Ronald Reagan did it in many ways but most memorably by supporting Polish union leader Lech Walesa who fought and won against Soviet tyranny. Reagan did so with words and the aggressive diplomacy we were then capable of.

We aren’t capable of that sort of diplomacy now because Biden lacks credibility around the world.

With regard to Ukraine, we only have a derivative national security interest, not a vital one. Thus, we should never send American troops to defend Ukraine. We should, and must, instead send arms and financial aid to Ukraine.

It is obviously in our national interest to thwart Vladimir Putin’s war to conquer Ukraine. We have done so — certainly the only thing Biden has done correctly since becoming president — but now some House Republicans are blocking further aid to Ukraine, including Greene, Gaetz, Good, and a few others. As I wrote a few weeks ago, Reagan would be ashamed of them.

Johnson passed bills, with Democrat support, to give $60.8 billion in aid to Ukraine which includes $23 billion to replenish U.S. weapons stocks that have been depleted dangerously at Biden’s insistence. It also includes $10 billion in financial aid to Ukraine which is repayable but almost certainly won’t be repaid.

Johnson also passed a separate bill with $26.3 billion in aid to Israel six months after the October 7 attack on Israel by Hamas. He also passed a measure for aid to Taiwan.

Johnson tried to pass a border security measure, much like HR-2, which would have compelled construction of the Trump border wall. That bill failed to pass the House because Democrats — and a few Republicans — voted against it.
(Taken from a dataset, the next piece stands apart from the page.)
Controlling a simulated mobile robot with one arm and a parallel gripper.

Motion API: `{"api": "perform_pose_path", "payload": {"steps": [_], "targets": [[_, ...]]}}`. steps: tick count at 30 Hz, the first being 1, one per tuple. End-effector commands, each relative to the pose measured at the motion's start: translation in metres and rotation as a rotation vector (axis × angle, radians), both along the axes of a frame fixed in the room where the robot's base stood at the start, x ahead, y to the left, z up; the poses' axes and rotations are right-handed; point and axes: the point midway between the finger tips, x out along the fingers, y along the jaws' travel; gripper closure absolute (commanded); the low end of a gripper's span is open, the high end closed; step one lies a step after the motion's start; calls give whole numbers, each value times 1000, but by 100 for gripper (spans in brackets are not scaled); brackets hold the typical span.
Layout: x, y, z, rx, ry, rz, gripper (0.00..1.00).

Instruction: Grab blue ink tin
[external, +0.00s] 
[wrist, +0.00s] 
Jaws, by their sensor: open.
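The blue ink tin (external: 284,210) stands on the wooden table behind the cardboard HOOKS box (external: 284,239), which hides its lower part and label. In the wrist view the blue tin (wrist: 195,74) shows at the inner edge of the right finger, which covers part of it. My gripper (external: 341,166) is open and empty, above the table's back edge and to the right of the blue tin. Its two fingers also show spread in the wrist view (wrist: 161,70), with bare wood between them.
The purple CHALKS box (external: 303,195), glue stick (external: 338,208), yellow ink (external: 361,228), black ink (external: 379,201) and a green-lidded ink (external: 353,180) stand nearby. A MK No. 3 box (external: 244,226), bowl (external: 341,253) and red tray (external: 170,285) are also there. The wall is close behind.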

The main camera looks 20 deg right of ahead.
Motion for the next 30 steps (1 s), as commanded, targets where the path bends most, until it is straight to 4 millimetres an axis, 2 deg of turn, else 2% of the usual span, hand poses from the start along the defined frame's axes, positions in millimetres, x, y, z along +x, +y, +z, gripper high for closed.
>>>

The question now is whether Green, Gaetz, Good and the other Republicans will succeed in throwing Johnson out of the speakership. If they succeed, Republicans will look foolish, weak and incapable of governing just like they did when McCarthy was thrown out of the speakership.  They should fail because Johnson is doing what Reagan would have done.

Republicans can no longer afford to be the Stupid Party. These few House Republicans need to understand what is in our national interest and what is not. Mike Johnson should keep the Speakership.